Exercise objective: Your task is to copy the listing exactly. Drop any pictures from the copy.

## begin

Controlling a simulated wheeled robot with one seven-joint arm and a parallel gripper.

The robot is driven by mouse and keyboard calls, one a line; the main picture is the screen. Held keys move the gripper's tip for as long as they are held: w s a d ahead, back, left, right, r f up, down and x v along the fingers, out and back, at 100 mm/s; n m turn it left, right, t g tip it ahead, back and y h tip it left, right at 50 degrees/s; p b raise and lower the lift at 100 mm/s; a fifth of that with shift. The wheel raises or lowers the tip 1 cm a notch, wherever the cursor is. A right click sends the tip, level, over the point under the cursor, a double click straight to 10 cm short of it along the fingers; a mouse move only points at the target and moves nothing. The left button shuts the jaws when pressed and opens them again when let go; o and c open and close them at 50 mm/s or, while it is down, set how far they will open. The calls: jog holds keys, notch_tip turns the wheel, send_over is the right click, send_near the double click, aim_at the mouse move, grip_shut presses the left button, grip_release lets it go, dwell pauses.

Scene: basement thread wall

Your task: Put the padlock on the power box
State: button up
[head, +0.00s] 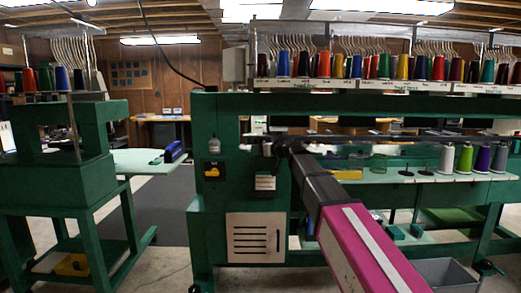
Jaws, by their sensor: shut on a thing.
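My arm reaches up from the lower right to the front of the green machine. My gripper (271,145) is at its far end, small and dark against the machine. It is shut on a small greyish thing (266,149), which looks like the padlock; its shape is too small to make out. Just below is a dark box with a white label (265,183) on the machine's front. Neither box can be told for sure as the power box. My arm hides part of the machine's front.
Rows of coloured thread cones (380,67) stand on top of the machine. A white louvred panel (255,238) is low on its front. More cones (465,158) stand on the pale table at right. A grey bin (445,274) is on the floor. An aisle lies left.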

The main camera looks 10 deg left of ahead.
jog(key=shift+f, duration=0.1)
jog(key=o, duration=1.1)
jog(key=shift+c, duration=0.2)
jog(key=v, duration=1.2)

## end

Solution for this task:
Controlling a simulated wheeled robot with one seven-joint arm and a parallel gripper.

The robot is driven by mouse and keyboard calls, one a line; the main picture is the screen. Held keys move the gripper's tip for as long as they are held: w s a d ahead, back, left, right, r f up, down and x v along the fingers, out and back, at 100 mm/s; n m turn it left, right, t g tip it ahead, back and y h tip it left, right at 50 degrees/s; p b raise and lower the lift at 100 mm/s; a fifth of that with shift. The wheel raises or lowers the tip 1 cm a notch, wherever the cursor is. A right click sends the tip, level, over the point under the cursor, a double click straight to 10 cm short of it along the fingers; a mouse move only points at the target and moves nothing. The left button shuts the jaws when pressed and opens them again when let go; o and c open and close them at 50 mm/s or, while it is down, set how far they will open. The calls: jog holds keys, notch_tip turns the wheel, send_over is the right click, send_near the double click, aim_at the mouse move, grip_shut presses the left button, grip_release lets it go, dwell pauses.

Scene: basement thread wall

Your task: Put the padlock on the power box
State: button up
[head, +0.00s] 
Jaws, by their sensor: shut on a thing.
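My arm reaches up from the lower right to the front of the green machine. My gripper (271,145) is at its far end, small and dark against the machine. It is shut on a small greyish thing (266,149), which looks like the padlock; its shape is too small to make out. Just below is a dark box with a white label (265,183) on the machine's front. Neither box can be told for sure as the power box. My arm hides part of the machine's front.
Rows of coloured thread cones (380,67) stand on top of the machine. A white louvred panel (255,238) is low on its front. More cones (465,158) stand on the pale table at right. A grey bin (445,274) is on the floor. An aisle lies left.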

The main camera looks 10 deg left of ahead.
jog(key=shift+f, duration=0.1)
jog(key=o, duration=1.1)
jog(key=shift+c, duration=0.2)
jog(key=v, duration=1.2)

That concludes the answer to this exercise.